And I noticed that these frightened looking pigs seem to be under attack from giant pieces of bacon.

And one of the pigs is named Smokey.

And, worryingly, that looks like a frying pan next to the bed in the foreground.

Yep, alarm bells should be ringing at this fire station all right.

Thursday, September 15, 2016

Dear Zoo
by Rod Campbell





In primary school we had books called Free Stuff for Kids, that listed heaps of things we could send away for in the post. You could get stickers, posters, stuff like that. I definitely do not recall an option to send away to the zoo for a pet.

It seems an irresponsible and expensive concept. You’d need a shitload of stamps to post an elephant to a kid. But that’s the basis of Dear Zoo, the classic lift-the-flap book by Scottish author and illustrator Rod Campbell.

“I wrote to the zoo to send me a pet,” a kid writes on the first page. If I was the zookeeper I’d have thought: “What’s the wee bairn havering aboot?” I assume that’s how Scottish people talk. Then I’d have written to young Angus or Morag or whoever and explained that zoo animals need special care and attention and are not appropriate as family pets.

Instead, this zoo sends the kid an elephant, which is about as responsible as putting Donald Trump in charge of the nuclear codes. And like Trump the kid is a whining jackass, complains that the elephant is too big, and sends it back. They send a giraffe. It’s too tall, the kid says, and sends it back.

Reading between the lines, I suspect the zookeeper becomes annoyed at this point. The kid gets sent a lion, and then a snake. What sort of zookeeper thinks these are appropriate pets for a child? A pissed-off zookeeper who wants to teach the ungrateful little shit a lesson, perhaps.

But the kid is not to be deterred, and keeps returning the animals until the zoo sends a cute puppy dog. “He was perfect! I kept him,” the kid says. What sort of puppies does a zoo keep? It'll probably grow up to be a wolf or a dingo or something. Next time write to the Lost Dogs’ Home, kid.

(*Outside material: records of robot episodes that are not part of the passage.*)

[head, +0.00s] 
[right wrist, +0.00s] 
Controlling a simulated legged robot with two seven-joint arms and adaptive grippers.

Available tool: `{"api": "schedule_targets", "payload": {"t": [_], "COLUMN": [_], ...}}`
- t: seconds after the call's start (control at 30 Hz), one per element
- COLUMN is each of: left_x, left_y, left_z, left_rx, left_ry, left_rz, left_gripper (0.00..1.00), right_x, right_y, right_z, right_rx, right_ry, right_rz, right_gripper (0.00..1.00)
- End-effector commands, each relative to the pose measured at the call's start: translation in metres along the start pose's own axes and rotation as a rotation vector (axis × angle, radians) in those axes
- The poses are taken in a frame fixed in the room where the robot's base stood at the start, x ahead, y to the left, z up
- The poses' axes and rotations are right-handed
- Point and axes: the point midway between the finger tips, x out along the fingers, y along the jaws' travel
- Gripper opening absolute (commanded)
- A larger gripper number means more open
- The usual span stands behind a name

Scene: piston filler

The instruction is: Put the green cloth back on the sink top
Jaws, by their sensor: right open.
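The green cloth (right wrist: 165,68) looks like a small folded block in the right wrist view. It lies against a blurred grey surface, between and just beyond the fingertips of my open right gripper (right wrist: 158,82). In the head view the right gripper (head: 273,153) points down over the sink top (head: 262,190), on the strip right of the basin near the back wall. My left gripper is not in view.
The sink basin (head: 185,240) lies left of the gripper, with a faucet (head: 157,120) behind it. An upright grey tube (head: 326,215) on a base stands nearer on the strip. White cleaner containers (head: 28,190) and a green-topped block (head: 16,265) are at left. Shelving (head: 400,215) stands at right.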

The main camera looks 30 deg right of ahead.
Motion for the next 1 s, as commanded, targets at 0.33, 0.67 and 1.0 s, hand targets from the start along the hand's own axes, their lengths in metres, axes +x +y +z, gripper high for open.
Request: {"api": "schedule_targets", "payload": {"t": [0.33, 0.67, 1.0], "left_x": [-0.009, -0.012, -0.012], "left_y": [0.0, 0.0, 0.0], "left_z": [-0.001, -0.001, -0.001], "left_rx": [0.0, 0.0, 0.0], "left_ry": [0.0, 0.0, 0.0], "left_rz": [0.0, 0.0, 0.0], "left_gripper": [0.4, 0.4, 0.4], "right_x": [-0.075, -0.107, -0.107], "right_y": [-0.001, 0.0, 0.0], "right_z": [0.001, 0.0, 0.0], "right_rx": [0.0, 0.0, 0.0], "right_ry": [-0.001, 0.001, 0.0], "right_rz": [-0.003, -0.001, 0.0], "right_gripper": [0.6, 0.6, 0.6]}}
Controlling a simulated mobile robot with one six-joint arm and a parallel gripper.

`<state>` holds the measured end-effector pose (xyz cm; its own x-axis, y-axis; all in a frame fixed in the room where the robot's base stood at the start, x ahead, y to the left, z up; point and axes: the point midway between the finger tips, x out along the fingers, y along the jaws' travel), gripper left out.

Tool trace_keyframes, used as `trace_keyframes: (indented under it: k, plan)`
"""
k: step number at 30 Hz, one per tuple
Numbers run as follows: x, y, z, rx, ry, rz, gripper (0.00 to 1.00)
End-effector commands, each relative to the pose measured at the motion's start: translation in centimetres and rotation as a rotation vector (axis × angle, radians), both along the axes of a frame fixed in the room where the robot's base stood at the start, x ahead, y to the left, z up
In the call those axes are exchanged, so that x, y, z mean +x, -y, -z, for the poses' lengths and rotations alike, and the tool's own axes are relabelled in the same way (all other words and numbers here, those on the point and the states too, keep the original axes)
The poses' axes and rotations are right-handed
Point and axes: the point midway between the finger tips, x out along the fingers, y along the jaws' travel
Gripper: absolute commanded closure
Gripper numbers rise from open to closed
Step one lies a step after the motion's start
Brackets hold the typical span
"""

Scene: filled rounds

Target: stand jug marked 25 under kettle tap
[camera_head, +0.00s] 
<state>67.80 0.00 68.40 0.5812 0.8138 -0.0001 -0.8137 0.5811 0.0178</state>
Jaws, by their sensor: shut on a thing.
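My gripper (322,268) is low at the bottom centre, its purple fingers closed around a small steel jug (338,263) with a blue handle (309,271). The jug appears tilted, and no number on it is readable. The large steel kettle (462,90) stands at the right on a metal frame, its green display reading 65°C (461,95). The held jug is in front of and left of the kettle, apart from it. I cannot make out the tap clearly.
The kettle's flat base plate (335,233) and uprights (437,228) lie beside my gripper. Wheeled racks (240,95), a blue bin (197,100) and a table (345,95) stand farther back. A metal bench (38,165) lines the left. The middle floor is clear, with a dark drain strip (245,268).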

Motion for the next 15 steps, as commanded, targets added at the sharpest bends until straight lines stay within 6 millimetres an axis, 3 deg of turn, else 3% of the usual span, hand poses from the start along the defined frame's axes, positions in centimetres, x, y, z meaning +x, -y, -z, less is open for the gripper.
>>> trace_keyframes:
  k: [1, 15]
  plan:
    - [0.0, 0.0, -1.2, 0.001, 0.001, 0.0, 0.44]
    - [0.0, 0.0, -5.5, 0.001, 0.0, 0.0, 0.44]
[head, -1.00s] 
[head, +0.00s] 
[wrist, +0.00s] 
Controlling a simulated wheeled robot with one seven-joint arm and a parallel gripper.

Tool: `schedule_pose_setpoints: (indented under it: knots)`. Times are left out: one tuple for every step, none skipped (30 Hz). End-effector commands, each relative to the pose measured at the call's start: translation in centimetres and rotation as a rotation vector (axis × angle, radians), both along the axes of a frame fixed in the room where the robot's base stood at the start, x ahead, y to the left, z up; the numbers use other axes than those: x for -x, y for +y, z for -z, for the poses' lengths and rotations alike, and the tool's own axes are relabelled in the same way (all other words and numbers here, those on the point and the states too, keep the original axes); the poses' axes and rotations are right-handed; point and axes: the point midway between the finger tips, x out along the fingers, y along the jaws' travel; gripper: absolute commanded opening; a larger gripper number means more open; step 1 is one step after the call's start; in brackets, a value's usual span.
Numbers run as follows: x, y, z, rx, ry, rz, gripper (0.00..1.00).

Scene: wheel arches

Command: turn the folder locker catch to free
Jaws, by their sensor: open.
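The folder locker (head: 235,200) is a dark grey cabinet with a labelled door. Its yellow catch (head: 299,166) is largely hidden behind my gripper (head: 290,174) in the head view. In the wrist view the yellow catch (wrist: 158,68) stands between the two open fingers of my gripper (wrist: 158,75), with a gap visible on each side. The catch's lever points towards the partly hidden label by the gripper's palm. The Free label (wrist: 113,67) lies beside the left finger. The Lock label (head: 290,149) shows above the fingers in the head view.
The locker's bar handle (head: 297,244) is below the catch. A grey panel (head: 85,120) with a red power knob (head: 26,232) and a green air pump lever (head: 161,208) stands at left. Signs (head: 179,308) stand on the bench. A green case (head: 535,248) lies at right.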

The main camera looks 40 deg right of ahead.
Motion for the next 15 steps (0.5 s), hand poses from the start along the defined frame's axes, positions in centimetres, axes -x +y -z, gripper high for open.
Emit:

Dear Zoo is a classic that was first published in 1982. It’s cute, simple and interactive – Heidi loves lifting the flaps to see what animal is underneath. And for all my facetiousness, I think it’s a lot of fun.  

I’m just not sure about the moral of the story, which appears to be “keep whingeing until you get what you want”. Thanks, Rod. As if kids need any encouragement with that.

Sunday, September 4, 2016

The Bunyip of Berkeley's Creek
by Jenny Wagner and Ron Brooks


You can thank nostalgia for my choice of book this time. It is an Australian classic, though not one I recall from my childhood. My nostalgia was not for The Bunyip of Berkeley’s Creek, but for another Australian icon: Play School. The show is celebrating its 50th anniversary this year. What memories: John Hamblin, Benita Collings, Noni Hazelhurst, Don Spencer, John Waters. My favourite was Alister Smart, a moustachioed Aussie bloke who reminded me of my Dad.

I don’t know what five-year-old me would have made of Tim Minchin. We didn’t get many men who looked like him in a dairy-farming town in the 1980s. Then again, I was obsessed with Carlton and he has long hair like Tommy Alvin and the beard of Robert Walls, so I’d probably have liked him. What I can say with certainty is that Heidi and I enjoyed having Tim read us The Bunyip of Berkeley’s Creek on Play School Celebrity Covers recently.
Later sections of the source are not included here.